Monash University - Faculty of Arts

Linkage Success for the National Centre for Australian Studies

June 4th, 2008

Professor Bruce ScateProfessor Bruce Scates Director of the National Centre for Australian Studies has secured over $300,000 in funding in the latest ARC linkage round. His project involves the first extended study of soldier settlement in New South Wales, which ‘opened up’ vast tracts of the state in the aftermath of the Great War. ‘A Land Fit for Heroes’ involves collaboration with Department of Veterans’ Affairs and State Records NSW. Based on recently opened archives it will address emerging themes in transnational and environmental history, enrich regional/community histories and recover the largely forgotten experience of soldier settlers and their families as they battled with the land.
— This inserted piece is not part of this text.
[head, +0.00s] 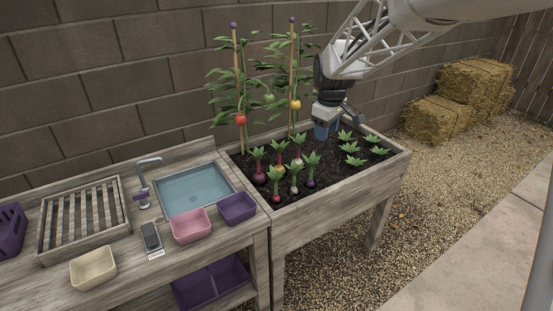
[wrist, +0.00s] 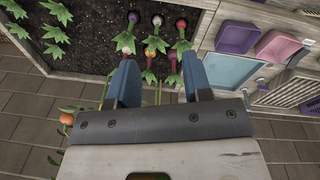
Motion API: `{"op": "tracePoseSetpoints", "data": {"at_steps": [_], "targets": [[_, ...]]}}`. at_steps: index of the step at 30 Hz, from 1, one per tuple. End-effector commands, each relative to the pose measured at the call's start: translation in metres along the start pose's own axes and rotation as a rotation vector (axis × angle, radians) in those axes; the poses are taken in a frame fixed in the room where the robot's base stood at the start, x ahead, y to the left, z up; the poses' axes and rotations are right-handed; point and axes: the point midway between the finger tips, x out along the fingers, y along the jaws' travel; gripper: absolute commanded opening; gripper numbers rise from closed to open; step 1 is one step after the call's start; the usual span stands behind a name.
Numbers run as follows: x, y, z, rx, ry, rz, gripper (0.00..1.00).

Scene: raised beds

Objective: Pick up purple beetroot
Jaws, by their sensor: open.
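Several leafy root crops stand in two short rows in the dark soil of the raised bed in the head view. A small dark purple root (head: 311,184) is at the right end of the front row, and a larger dark magenta root (head: 259,176) is at the left end of the back row. Either could be the purple beetroot; I cannot tell which for sure. My gripper (head: 325,133) hangs above the bed's back part, behind and right of the crops. In the wrist view my gripper (wrist: 160,82) has its blue fingers apart, with nothing held between them.
The wooden bed (head: 340,190) has raised walls. Two staked plants (head: 241,100) with red and yellow fruit rise at the back. Leafy seedlings (head: 355,161) grow at the right. A bench with a sink (head: 195,187) and a purple tub (head: 237,208) adjoins the left.

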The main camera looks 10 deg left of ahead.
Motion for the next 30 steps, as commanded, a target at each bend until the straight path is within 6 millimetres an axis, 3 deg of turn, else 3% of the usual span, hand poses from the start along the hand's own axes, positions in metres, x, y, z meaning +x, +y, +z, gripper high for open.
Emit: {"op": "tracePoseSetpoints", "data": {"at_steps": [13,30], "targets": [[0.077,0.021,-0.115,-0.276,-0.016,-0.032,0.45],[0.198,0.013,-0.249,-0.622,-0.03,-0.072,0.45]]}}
“The digger has an iconographic status in Australian society”, Professor Scates commented “and thousands of families have charted the service records of relatives who served in the first AIF. This project will recover the returned soldier as important an historical entity as the men (and women) who went to war. It will look at ways our society tried to recover from the trauma of war, examine veterans’ return to Australia and their difficult readjustment to civil society”. The project is perfectly placed in the National Centre for Australian Studies addressing as it does issues of national significance. “Like many in regional NSW today soldier settlers struggled against isolation, drought and financial hardship. This project will evaluate the role soldier settlement played in populating remote districts and assess its long-term environmental impacts”.

Included in the grant is an Australian Postgraduate Scholarship and amongst the projected outcomes is a website charting the fate of some 9000 settlers. Professor Scates’ fellow chief investigator is A/Professor Melanie Oppenheimer.